The prevalence of smoking in the U.S. is currently tied for the all-time low in Gallup trends dating from 1944, after a long, slow decline in smoking rates since the 1970s. Currently, 20% of adults say they smoked a cigarette “in the past week,” down from 22% last year but matching the 2009 level.
Gallup recorded the sharpest decline in smoking between the early 1970s and late 1980s, with the rate dropping roughly 15 percentage points during this period. Smoking leveled off at about 25% for much of the 1990s, but has since descended slowly, if unevenly, to 20%. The latest results are from Gallup’s annual Consumption Habits poll, conducted July 9-12, and are in line with the smoking rate the Gallup-Healthways Well-Being Index finds in daily surveys of Americans.

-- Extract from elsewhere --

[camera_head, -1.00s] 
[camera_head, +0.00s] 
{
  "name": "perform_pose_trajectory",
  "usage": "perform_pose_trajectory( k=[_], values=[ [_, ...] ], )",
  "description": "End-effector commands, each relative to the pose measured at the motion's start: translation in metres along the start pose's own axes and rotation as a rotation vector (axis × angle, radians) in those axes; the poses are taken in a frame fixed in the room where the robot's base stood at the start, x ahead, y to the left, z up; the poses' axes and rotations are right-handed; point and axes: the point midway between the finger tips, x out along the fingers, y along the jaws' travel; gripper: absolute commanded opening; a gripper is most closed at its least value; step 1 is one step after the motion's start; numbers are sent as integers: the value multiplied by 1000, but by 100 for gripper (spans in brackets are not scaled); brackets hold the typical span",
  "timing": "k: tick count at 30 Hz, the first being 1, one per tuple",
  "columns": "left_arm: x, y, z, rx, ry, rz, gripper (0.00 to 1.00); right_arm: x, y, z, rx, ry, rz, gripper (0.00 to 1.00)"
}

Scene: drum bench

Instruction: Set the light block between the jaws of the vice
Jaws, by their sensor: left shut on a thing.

According to an analysis of Gallup trends since 2001 — combining data from Gallup’s Consumption Habits polls into three periods, 2001-2005, 2006-2010, and 2011-2012 — the most recent decline in smoking has not occurred across the board, but is seen mainly among certain groups. Smoking rates have fallen particularly sharply among young adults — those 18 to 29 — as well as among college non-graduates and those living in the East and West.
Great news as I am reminded what my parents told me over fifty years ago.
Smoking is a dirty, nasty habit – don’t ever start because it will be hard to quit.
Face it smoking is “unhealthy” and “addictive” behavior.
In the next decades, let’s hope the numbers of Americans who smoke drop even further.